▸ **Problem requirements**: Copy out exactly the lines from the first line of the material below through the line containing "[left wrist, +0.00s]", and nothing beyond them.
──────── Collected material ────────
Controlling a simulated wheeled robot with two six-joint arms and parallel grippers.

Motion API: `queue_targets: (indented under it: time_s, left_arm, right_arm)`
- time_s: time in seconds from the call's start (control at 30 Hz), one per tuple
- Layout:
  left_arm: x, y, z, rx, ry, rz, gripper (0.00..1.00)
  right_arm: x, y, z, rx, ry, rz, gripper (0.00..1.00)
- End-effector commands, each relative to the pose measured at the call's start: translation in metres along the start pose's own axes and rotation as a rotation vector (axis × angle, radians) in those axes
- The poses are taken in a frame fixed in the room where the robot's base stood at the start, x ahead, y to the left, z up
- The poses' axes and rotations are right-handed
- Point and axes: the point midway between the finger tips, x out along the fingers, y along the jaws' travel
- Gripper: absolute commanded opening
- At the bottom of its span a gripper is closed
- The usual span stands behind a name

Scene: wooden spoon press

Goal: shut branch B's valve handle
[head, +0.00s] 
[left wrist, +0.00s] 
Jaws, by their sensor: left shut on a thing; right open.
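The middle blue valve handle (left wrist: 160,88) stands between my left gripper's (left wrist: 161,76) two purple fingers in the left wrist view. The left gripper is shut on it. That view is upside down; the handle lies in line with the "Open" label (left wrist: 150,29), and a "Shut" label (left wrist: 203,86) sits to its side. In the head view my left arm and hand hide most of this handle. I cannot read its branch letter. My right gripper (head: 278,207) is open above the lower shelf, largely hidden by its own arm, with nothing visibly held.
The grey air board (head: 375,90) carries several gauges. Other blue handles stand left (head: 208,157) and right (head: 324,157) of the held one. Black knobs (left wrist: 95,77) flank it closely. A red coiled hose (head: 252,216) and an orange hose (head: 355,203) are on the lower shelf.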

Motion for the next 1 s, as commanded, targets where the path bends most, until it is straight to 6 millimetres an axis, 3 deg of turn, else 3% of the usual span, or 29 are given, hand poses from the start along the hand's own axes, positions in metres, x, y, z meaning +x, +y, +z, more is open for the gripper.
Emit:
────────
▸ **Written response**:
Controlling a simulated wheeled robot with two six-joint arms and parallel grippers.

Motion API: `queue_targets: (indented under it: time_s, left_arm, right_arm)`
- time_s: time in seconds from the call's start (control at 30 Hz), one per tuple
- Layout:
  left_arm: x, y, z, rx, ry, rz, gripper (0.00..1.00)
  right_arm: x, y, z, rx, ry, rz, gripper (0.00..1.00)
- End-effector commands, each relative to the pose measured at the call's start: translation in metres along the start pose's own axes and rotation as a rotation vector (axis × angle, radians) in those axes
- The poses are taken in a frame fixed in the room where the robot's base stood at the start, x ahead, y to the left, z up
- The poses' axes and rotations are right-handed
- Point and axes: the point midway between the finger tips, x out along the fingers, y along the jaws' travel
- Gripper: absolute commanded opening
- At the bottom of its span a gripper is closed
- The usual span stands behind a name

Scene: wooden spoon press

Goal: shut branch B's valve handle
[head, +0.00s] 
[left wrist, +0.00s] 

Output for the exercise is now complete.